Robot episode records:
━━━━━━━━━━━━━━━━

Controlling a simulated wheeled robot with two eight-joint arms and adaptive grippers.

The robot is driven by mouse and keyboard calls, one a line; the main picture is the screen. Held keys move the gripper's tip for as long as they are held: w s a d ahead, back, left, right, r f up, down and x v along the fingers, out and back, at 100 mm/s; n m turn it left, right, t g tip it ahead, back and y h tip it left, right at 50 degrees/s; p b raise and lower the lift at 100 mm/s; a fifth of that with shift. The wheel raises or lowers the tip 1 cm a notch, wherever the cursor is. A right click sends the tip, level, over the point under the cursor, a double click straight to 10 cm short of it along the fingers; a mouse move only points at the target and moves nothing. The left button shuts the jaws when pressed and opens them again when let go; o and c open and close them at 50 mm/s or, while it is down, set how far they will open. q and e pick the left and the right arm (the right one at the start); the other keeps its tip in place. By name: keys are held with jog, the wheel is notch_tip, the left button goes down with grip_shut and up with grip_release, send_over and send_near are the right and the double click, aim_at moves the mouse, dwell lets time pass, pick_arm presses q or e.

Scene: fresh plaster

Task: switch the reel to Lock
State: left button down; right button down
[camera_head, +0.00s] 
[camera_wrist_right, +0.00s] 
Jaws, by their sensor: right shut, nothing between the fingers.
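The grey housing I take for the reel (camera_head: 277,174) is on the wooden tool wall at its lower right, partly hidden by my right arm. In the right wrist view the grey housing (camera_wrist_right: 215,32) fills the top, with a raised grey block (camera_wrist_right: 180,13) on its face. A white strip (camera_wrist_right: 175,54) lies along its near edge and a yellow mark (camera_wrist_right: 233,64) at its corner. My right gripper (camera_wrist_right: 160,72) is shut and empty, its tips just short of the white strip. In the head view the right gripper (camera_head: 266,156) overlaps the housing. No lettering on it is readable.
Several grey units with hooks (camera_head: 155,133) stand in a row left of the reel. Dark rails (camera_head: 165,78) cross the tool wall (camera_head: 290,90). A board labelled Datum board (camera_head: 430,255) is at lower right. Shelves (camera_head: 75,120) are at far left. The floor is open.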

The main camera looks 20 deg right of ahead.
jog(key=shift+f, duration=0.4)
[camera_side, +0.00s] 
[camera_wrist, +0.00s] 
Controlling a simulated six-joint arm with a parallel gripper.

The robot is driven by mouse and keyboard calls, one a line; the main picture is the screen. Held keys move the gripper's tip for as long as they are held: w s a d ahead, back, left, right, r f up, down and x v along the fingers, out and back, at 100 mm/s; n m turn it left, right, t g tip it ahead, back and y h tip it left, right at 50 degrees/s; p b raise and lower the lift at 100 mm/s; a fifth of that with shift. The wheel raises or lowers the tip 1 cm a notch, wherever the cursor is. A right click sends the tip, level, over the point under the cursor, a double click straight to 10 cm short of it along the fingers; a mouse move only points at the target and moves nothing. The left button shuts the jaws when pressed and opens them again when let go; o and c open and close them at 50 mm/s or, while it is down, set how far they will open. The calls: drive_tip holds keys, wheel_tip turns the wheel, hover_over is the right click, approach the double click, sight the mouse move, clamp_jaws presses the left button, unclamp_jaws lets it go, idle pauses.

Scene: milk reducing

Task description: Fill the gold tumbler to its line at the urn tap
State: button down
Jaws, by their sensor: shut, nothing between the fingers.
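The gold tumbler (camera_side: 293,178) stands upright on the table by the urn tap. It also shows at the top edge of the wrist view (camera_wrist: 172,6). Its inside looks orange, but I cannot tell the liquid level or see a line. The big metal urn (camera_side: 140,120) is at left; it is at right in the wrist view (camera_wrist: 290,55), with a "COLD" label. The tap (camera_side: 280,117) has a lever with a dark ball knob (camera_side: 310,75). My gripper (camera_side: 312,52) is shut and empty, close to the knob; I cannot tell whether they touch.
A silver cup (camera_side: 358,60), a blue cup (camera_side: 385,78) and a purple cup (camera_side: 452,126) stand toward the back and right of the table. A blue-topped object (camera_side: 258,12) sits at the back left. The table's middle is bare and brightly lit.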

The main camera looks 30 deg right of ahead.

━━━━━━━━━━━━━━━━

EXERCISE OBJECTIVE:
Copy out each line in the listing that has the word "Scene".

RESULT OF THIS TASK:
Scene: fresh plaster
Scene: milk reducing

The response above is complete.